Pas als het vertrouwenwekkende ‘Ik ben’ heeft geklonken, pas als Jezus Zijn identiteit onthult, slaat bij Petrus de stemming om, eerder niet. Pas als Hij Jezus herkent, vervalt Petrus van het ene uiterste in het andere, wordt deze zojuist nog doodsbange man opeens iemand die van alles aandurft, zelfs over water lopen, terwijl hij net nog water zag branden. Niet de enige keer dat Petrus een man van uitersten, een mens vol tegenstellingen blijkt te zijn. En op zo’n duikelaartje moet je dan je kerk bouwen. Van een angsthaas wordt Petrus een belijdend christen. ‘Niets is veranderlijker dan een mens’ zullen we maar zeggen. Maar betrouwbaar komt het allemaal niet over, laat staan standvastig.
Hoe kan Jezus zoveel vertrouwen hebben in zo’n draaitol? Angsthaas en held op sokken, belijder en verrader tegelijk, weinig betrouwbaar. Maar even leeft hij op de toppen van zijn geloof, want als hij zijn blik weer op het dreigende water richt in plaats van op de Heer, is Petrus opnieuw nergens meer. Opnieuw verloren, opnieuw ten prooi aan angst in plaats van een man vol Godsvertrouwen. Zouden wij het er beter van hebben afgebracht dan deze angsthaas?
Opnieuw klinkt een schreeuw om hulp uit de diepte. Jona is geen eenling, geen uitzondering.
Nee, van zijn discipelen moet Jezus het niet hebben. Hij heeft geen enkele steun aan hen. Zij werken Hem veeleer tegen. Dan heb je een groep mensen om je heen, maar wel tevergeefs. Wat een eenzaamheid! Wat een teleurstellingen!
Jezus moet toch wel eens doodmoe zijn geworden van al dat roepen om hulp rondom Hem. Altijd maar weer klaarstaan voor anderen. Altijd maar weer je helpende hand uitsteken. Altijd er zijn voor anderen; maar wie is er voor HEM? Wie kiest er voor Jezus en staat voor HEM klaar? Steeds weer is Jezus een eenling. Niet te peilen eenzaamheid, vooral straks, op Golgotha. Je moet wel heel wat geestkracht hebben, wil je zoveel eenzaamheid aankunnen. Je moet wel heel gedreven zijn, wil je al die negatieve invloeden kunnen verwerken.
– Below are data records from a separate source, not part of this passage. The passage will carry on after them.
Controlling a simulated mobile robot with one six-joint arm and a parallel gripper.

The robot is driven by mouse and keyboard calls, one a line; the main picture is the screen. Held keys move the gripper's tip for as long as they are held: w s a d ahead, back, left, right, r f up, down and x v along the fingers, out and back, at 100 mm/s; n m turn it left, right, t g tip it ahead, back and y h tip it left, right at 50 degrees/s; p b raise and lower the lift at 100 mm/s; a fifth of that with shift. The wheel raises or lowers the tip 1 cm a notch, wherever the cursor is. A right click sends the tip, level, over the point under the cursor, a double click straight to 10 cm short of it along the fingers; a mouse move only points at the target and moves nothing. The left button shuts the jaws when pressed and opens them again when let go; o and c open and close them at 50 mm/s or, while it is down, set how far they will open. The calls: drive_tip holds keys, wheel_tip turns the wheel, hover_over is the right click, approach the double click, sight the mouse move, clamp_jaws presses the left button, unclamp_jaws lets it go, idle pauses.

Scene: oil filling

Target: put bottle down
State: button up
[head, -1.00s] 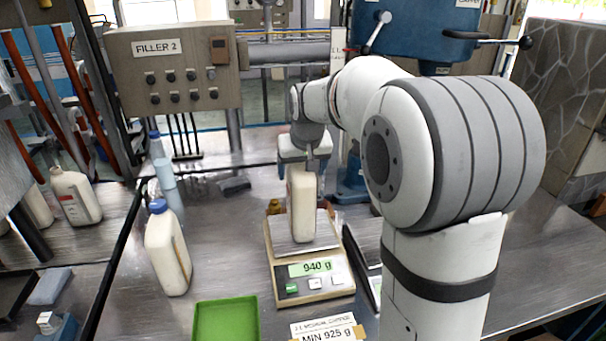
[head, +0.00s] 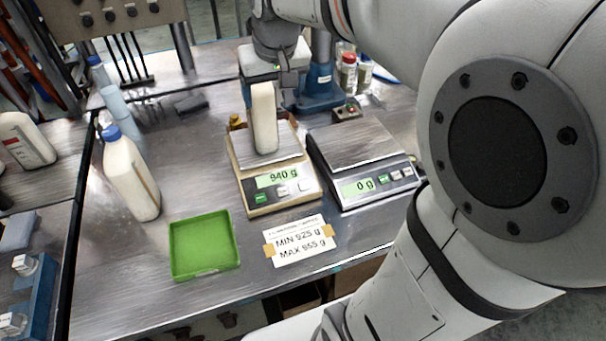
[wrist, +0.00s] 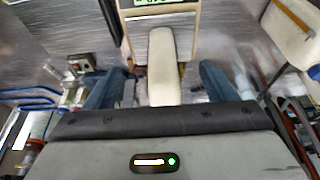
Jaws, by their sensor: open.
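A cream bottle (head: 264,122) stands upright on the metal pan of the left scale (head: 284,192), whose display reads 940 g. My gripper (head: 262,82) is above and behind the bottle's top, which it partly hides in the head view.
A second scale (head: 368,185) reading 0 g stands to the right. A blue-capped bottle (head: 130,178) stands at left, near an empty green tray (head: 203,246). A MIN 925 g, MAX 955 g card (head: 300,241) lies in front. Another bottle (head: 25,140) is at far left.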

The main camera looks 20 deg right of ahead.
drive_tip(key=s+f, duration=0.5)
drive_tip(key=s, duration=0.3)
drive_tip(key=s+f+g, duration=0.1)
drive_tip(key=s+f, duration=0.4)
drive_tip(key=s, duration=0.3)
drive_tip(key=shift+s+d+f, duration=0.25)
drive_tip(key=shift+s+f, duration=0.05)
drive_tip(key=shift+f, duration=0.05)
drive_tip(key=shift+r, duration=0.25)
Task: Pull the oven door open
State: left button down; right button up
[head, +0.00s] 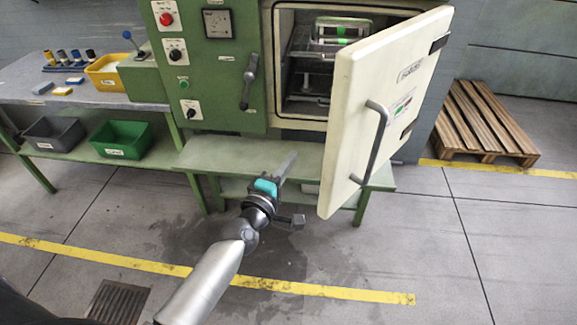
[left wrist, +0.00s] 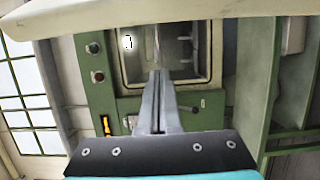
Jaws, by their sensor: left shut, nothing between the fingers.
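The oven door (head: 385,90) is a cream panel with a grey bar handle (head: 374,140). It stands swung open to the right, and the oven chamber (head: 303,70) with metal racks shows behind it. My left gripper (head: 290,160) is shut and empty, in front of the green bench below the oven, to the left of the door and apart from the handle. In the left wrist view its closed fingers (left wrist: 158,85) point toward the open oven chamber (left wrist: 165,50). My right gripper is not in view.
A green control panel (head: 213,90) with knobs and a dark lever (head: 249,82) is left of the chamber. A side table holds a yellow bin (head: 108,75); black and green bins (head: 122,140) sit below. A wooden pallet (head: 490,120) lies right. Floor in front is clear.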

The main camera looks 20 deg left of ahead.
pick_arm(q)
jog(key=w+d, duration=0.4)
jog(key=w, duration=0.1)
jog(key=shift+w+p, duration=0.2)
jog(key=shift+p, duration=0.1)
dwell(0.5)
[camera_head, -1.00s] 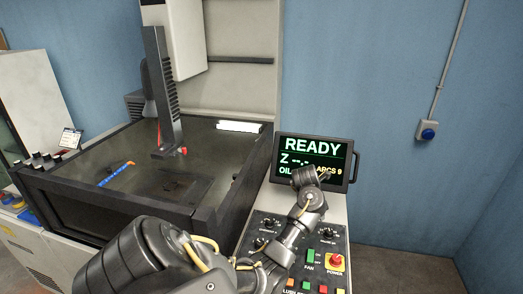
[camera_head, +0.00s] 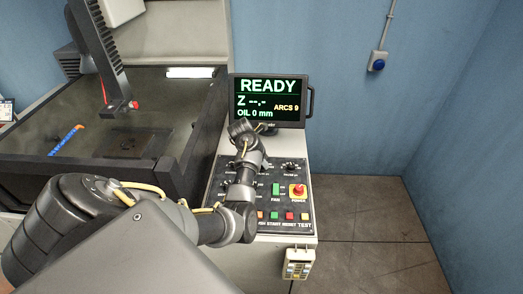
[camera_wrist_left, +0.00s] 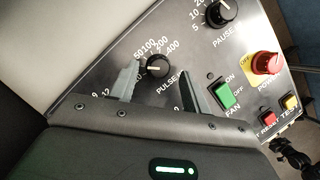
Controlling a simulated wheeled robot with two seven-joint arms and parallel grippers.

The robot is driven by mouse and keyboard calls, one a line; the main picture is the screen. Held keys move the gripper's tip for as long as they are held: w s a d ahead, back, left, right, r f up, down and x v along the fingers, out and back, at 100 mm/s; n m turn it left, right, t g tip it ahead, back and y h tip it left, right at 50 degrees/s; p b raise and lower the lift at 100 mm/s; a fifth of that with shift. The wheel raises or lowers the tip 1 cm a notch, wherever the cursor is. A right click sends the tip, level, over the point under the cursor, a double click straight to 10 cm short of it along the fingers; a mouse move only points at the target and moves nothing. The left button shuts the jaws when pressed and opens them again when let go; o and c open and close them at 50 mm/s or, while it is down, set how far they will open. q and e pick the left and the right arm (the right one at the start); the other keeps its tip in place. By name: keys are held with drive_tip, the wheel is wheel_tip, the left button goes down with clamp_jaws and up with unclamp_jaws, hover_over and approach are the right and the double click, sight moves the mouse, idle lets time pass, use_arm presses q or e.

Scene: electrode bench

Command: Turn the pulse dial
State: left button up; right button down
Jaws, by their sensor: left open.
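The pulse dial (camera_wrist_left: 156,68) is a round black knob with a white pointer on the dark control panel (camera_wrist_left: 85,108). It shows in the left wrist view, with numbers around it and a partly covered "PULSE" label. My left gripper (camera_wrist_left: 157,78) is open, one finger on each side of the knob in that view. The knob looks free between the fingers; I cannot tell whether either finger touches it. In the head view my left arm reaches over the panel and hides the pulse dial, and its fingers cannot be made out.
The pause dial (camera_wrist_left: 222,12), green fan switch (camera_wrist_left: 226,94) and red power button (camera_wrist_left: 267,61) lie close by. The small test button (camera_wrist_left: 290,102) is farther right. A screen (camera_head: 268,101) reading READY stands behind the panel. A dark tank (camera_head: 185,120) is at left.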

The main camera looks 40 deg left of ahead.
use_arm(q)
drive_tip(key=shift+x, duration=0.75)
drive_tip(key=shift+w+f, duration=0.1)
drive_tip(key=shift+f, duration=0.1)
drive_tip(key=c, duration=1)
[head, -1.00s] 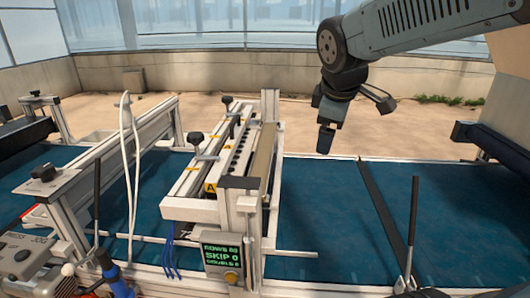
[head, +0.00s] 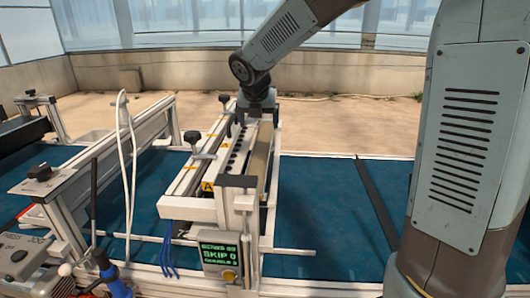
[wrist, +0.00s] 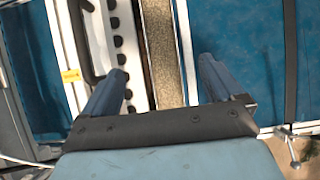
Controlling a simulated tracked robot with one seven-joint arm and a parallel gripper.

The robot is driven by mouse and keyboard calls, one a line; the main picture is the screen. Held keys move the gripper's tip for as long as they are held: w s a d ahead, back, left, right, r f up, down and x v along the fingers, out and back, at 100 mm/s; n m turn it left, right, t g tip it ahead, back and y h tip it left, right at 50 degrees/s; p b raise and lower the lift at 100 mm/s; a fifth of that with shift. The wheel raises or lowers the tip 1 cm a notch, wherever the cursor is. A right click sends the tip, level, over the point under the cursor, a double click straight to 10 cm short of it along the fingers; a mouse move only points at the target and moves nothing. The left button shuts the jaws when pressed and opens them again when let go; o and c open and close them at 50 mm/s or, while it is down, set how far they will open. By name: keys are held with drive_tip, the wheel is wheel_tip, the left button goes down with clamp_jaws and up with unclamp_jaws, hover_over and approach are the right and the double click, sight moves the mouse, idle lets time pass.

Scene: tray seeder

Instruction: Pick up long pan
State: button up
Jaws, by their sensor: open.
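The long pan looks like the narrow, tan-filled trough (head: 261,158) along the right side of the seeder frame in the head view. It also shows in the wrist view as a speckled tan strip (wrist: 162,45). My gripper (wrist: 165,67) is open, with one blue finger on each side of the strip's line. The left finger lies over the white rail with black knobs, and the right finger is over the blue belt. In the head view my gripper (head: 256,110) is over the far part of the seeder, its fingertips partly hidden. Contact with the pan cannot be told.
The white rail with black knobs (wrist: 119,42) runs close along the pan's left side. A black clamp knob (head: 193,138) and a control box with a green display (head: 220,255) are on the seeder frame. The blue belt (head: 318,195) is clear to the right.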

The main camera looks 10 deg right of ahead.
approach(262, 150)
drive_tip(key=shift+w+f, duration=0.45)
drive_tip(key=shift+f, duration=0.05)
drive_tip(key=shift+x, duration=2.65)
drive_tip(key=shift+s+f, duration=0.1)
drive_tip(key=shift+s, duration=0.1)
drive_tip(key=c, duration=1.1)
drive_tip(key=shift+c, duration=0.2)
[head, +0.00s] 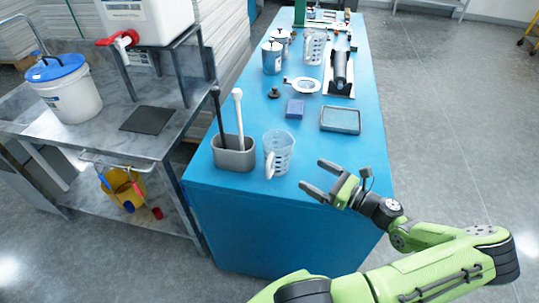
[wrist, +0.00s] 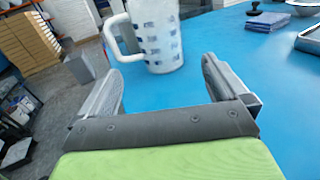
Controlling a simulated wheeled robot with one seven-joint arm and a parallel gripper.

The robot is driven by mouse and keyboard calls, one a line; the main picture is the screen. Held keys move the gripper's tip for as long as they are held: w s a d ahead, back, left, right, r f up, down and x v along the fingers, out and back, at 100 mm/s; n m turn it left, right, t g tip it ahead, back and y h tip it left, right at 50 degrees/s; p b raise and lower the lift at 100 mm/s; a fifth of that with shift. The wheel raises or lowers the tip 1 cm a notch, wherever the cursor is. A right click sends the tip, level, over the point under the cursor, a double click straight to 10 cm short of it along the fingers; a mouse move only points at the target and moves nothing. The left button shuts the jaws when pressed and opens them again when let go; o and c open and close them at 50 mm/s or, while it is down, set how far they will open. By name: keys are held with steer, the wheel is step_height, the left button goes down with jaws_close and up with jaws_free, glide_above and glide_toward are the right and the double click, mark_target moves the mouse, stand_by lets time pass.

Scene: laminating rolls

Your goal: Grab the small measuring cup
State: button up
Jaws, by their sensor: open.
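A small clear measuring cup (head: 282,150) with blue markings and a white handle stands upright on the blue bench near its front edge. My gripper (head: 312,175) is open and empty, just right of the cup, its fingers pointing at it. In the wrist view the cup (wrist: 160,38) stands beyond the fingertips, roughly between them, its handle on the left and its top cut off by the frame. The cup is not between the fingers (wrist: 160,68). A larger-looking measuring cup (head: 314,46) stands farther back on the bench.
A grey holder (head: 233,155) with a black and a white tool stands close left of the cup. The blue bench top (head: 330,148) is clear between tray and gripper.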

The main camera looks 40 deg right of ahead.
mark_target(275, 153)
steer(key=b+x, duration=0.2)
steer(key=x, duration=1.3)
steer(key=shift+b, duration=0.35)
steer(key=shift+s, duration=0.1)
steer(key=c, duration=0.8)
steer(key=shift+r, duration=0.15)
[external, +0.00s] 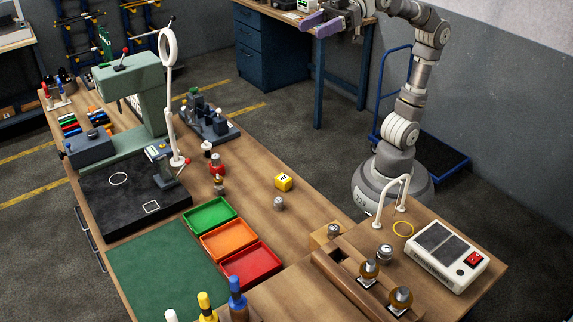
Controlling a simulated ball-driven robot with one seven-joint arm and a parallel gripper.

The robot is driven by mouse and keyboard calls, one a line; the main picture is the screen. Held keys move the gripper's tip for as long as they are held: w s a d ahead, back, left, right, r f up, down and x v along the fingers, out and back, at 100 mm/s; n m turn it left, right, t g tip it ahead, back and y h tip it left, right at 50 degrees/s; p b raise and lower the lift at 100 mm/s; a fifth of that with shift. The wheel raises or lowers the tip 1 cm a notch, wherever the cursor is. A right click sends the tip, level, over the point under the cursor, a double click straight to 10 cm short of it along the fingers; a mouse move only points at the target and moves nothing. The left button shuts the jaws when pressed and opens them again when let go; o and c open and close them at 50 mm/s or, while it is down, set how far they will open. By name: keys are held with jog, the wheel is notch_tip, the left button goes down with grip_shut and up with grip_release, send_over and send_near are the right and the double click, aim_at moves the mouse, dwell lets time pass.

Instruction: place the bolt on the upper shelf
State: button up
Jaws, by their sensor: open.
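My gripper (321,24) is at the top of the external view, with its lilac fingers open and nothing seen between them. It is over or in front of the far wooden bench, well away from the near workbench. No bolt can be made out for certain. A small grey metal piece (279,204) stands on the near bench, and a similar one (385,252) stands at the right end. I cannot tell whether either is the bolt. No upper shelf can be clearly identified in this view.
A white instrument (447,250) and a white arched handle (391,198) stand at the right.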

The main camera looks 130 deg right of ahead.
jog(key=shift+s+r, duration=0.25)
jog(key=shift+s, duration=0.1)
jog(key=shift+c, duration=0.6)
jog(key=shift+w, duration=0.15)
Opnieuw is er hier iemand die Jezus onderschat en daarmee aantoont dat wij te klein over God denken, ons bevattingsvermogen tekort schiet. Met als enig resultaat dat Petrus op drijfzand komt te staan in plaats van op een stevige ondergrond. Het hechte fundament vóór zich ziet hij eerder als een spook dan als een betrouwbare God en Heer. Dan zie je Gods Zoon aan het werk en dan herken je Hem niet eens! Wat kan een mens zich toch pijnlijk vergissen; zich vergissen in God nota bene. En wij maar denken dat we het allemaal zo goed weten. Over vergissingen, ja over zelfbedrog gesproken. Amen.